The Government is pushing ahead with its plans for the much-delayed ‘pensions dashboard’ scheme.
The aim is to allow savers to view all their pension information – including their state pension – in one place.
Last month, pensions minister Emma Reynolds repeated the Government’s commitment to developing the dashboards. This should make it easier for savers to locate – and combine – old pots.
Pension schemes will need to be connected by the end of October 2026.
How do I consolidate my pension?
IF you have several workplace pensions that you're no longer paying into, you might be better off consolidating them into a single pot.
There are several advantages to this.
The first is that by having your savings all in one place, you’ll only pay one set of fees.

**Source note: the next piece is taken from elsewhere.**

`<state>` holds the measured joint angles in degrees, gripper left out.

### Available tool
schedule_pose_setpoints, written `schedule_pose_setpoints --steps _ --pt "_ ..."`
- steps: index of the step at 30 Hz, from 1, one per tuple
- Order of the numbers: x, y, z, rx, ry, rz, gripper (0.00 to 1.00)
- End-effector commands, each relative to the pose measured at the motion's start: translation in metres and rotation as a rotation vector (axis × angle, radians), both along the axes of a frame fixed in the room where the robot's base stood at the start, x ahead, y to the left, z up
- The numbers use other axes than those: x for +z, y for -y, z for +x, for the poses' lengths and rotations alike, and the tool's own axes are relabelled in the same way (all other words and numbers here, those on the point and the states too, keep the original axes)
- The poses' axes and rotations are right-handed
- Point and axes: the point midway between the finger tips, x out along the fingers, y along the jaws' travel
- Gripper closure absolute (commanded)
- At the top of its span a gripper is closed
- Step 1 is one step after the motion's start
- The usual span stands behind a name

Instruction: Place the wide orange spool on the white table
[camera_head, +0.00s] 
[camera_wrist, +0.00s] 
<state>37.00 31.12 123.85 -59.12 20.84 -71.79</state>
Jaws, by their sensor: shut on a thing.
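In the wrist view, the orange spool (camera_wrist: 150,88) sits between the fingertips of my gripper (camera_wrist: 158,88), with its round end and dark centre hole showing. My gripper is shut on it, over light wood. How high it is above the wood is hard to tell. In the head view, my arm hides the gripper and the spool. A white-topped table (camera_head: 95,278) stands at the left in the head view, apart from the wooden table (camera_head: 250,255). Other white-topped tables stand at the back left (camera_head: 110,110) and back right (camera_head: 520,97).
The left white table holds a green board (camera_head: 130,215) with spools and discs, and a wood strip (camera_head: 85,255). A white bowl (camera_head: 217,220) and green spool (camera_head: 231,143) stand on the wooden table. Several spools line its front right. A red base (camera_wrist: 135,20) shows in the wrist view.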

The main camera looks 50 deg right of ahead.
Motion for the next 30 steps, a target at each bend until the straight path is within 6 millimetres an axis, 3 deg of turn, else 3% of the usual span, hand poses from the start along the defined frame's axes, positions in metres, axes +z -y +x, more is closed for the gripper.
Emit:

You can also choose which pension provider you want to transfer the different savings to, so you can pick the best one for you.
It also makes it easier to keep track of your money.
You might want to move all your money to whichever of your existing pots has the best fees, or you could move it all to your current employer pension (if you have one).
Alternatively, you may wish to move money to a private pension or use a consolidator service, such as Pension Bee, Aviva, or Wealthify.
Make sure you compare and contrast your options carefully so that you’re picking the best home for your savings.
You’ll need to look at fees but also might want to consider the investment options available.
If any of your pots are over £30,000 you’ll need to get independent financial advice, but even if you have lots of smaller pots you should consider speaking to an independent financial advisor (IFA).
You can use Unbiased or VouchedFor to find a recommended advisor near you.
Also ask whether you’ll be charged a fee to exit your existing provider and to join your new provider, plus whether the age at which you can access your pension is different – for most people this is currently 55, but is set to rise to 57.
You also need to ensure the pension you’re leaving doesn’t come with valuable added perks, or you could lose out.
Stay alert for pension transfer scams as fraudsters often target people transferring their pension with promises of investments that are too good to be true.